从南向北穿越城市所走的路径——从东单到西单,最方便的路便是出崇文门,沿护城河到宣武门进城,再到西单;如果由鼓楼去前门,则需从地安门外向西,经西四、西单,出宣武门,沿护城河到前门,差不多要走上大半天。
光绪三十二年(公元1906年),“京师劝工陈列所”在前门廊房头条开办。也是在这一年,一名巡警开始终日游走于京城街巷,然而,他关注的并非治安,而是城市布局,这个人就是时任京师巡警厅厅丞,后来对北京城市格局的变化起到关键作用的朱启钤。也许这位年轻的清廷官员还意识不到帝王制度只剩下不到五年的寿命,但他也许是最早对这座都城的未来走向进行思索的人。
七年以后的民国二年(公元1913年),袁世凯复辟帝制,朱启钤成为袁的支持者,并因此当上的中华民国的内务总长。这一段经历,成为梁思成一度不愿与其合作的重要原因。然而,正是这一要职,使改造京城的权力落到了朱启钤的手里。

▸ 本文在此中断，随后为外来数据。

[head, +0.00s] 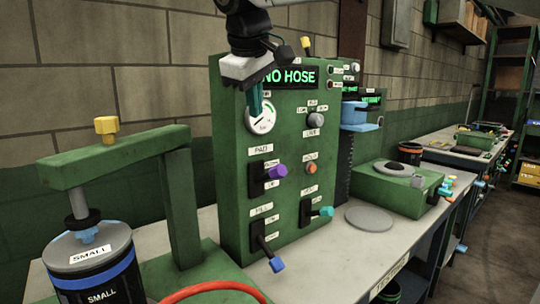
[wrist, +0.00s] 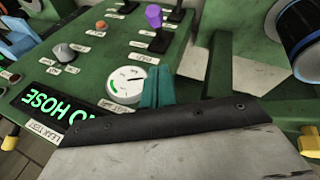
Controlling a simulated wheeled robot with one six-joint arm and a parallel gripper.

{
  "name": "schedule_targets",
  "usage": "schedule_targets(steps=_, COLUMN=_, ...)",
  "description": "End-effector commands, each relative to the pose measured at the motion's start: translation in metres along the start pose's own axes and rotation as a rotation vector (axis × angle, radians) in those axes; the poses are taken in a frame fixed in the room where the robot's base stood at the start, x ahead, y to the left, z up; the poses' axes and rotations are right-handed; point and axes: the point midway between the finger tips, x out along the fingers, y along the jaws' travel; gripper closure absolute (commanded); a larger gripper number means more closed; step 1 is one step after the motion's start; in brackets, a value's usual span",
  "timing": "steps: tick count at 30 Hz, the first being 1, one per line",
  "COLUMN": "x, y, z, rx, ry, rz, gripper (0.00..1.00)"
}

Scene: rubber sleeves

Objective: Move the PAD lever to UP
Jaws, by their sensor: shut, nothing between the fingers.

他把“洪宪皇帝”由紫禁城太和殿请入中南海,把中南海南侧的宝月楼下层改建为“新华门”,在门内建起一座大影壁,遮挡内部景象,当在门外路南建起一长溜儿西式花墙,在美化街衢的同时,挡住路南的外国兵营;他拆除大清门内东、西千步廊,长安左门,长安右门汉白玉石槛以及两侧宫墙,在红墙瓦解之后,寻常人的身影,终于出现在昔日的皇家广场上;从东西交通上,他打通天街,使东、西城贯通;而在南北交通上,打通修建了府右街、南长街和北长街、南池子和北池子,并在南街口设计了拱形街坊门,既在形色上与皇城红墙统一,又使东西长安街一览平直;他将社稷坛改为中央公园(今中山公园),使国人有了第一座公园。所有这些繁复的工作,基本上都在1914年完成。战争的硝烟正在欧洲蔓延,许多古老的城市遭受着灭顶之灾,而这一年,一位民国官员悄然地推动着一座封闭的东方古城向现代社会的转型。
即使在今天,朱启钤对旧京的一系列出神入化的改造依旧被奉为经典。周恩来总理曾多次到东四八条寓所,听取这位老人对北京建设的意见。

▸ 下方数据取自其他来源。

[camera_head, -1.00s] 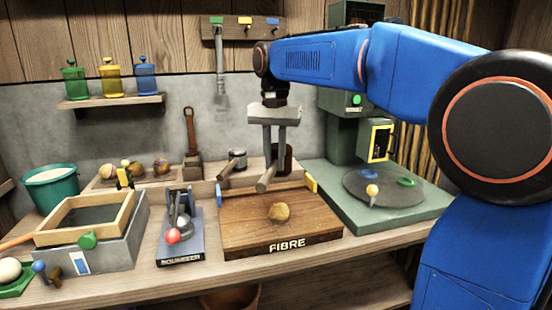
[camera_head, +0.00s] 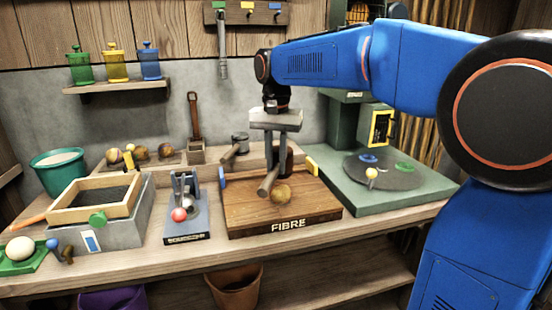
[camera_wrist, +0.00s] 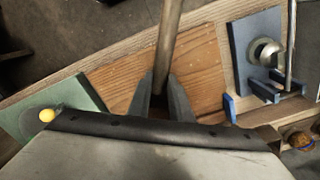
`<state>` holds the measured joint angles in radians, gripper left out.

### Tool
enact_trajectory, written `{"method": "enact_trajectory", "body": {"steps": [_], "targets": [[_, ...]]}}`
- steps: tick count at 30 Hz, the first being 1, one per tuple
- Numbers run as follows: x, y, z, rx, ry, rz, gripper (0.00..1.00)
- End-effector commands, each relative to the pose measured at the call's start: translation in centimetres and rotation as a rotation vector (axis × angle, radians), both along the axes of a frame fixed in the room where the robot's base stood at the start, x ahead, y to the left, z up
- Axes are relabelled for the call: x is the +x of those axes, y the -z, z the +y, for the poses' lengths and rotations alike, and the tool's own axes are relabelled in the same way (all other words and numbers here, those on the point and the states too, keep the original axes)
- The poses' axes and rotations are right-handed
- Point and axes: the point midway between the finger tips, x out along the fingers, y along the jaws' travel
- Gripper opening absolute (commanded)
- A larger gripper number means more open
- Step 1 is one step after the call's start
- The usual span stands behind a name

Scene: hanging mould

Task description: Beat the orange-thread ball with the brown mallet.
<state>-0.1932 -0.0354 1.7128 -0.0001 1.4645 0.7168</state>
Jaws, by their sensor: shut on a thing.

显然,在政局动荡、财力紧张的局面下,朱启钤主持的旧京改造,集中在城市最核心的部位上。如同一位手法高妙的中医,打通了关键的穴道,赋予一座旧都崭新的生命力。他的改建,又绝非一味破坏,而是将古都胜迹巧妙地容纳于新的都市图景中,使它们具有新的含义。
朱启钤在1915年主持改建正阳门城垣的开工典礼时使用的那把银镐,至今在朱家收藏。初夏的细雨中,他手持大总统颁发的那把特制银镐,率先刨下了第一块城砖。银镐的红木手柄上刻着如下字样:“内务总长朱启钤奉大总统命令修改正阳门,于1915年6月16日用此器拆去旧城第一砖,俾交通永便。”在天安门广场的改造完成以后,正阳门的重要性便凸显出来。
正阳门位于北京的城市中轴线上,内城九门南垣的正当中,取“圣主当阳,日至中天,万国瞻仰”的意思,是“国门”,也称“前门”。这组结构严谨、气势恢弘的城池建筑,包括正阳门、箭楼、瓮城、正阳关帝庙、正阳观音庙、正阳桥和五牌楼诸多部分。在内城九门中,正阳门规模宏大,至高无上,门禁严格。正门终年不开,只供皇帝出巡,或到天坛、先农坛祭祀时才开启。平时车马行人只能从瓮城两侧的“闸门”进出,而闸门是“向夕即闭”。闸门关闭后,无论多么紧急的事,也要等到第二天开城才能出入。
明中叶以后,一个发达的城市商业区在正阳门外悄然形成。鲜鱼口、肉市、粮食店、煤市街、珠宝市、布巷子、猪(珠)市口这些商业街道,出现在原本空旷的御道两侧。为进京应试举子修建的会馆仅正阳门外就达百余家。清初朝廷下令,茶园、戏楼、妓院只准在外城开设,就连热闹的灯市也从东城搬到了前门外。城外成为闹市,而城内一片肃然。正阳门处在这两个迥异世界的衔接点上,它森严的门禁在涌动的人流中显得有些不合时宜。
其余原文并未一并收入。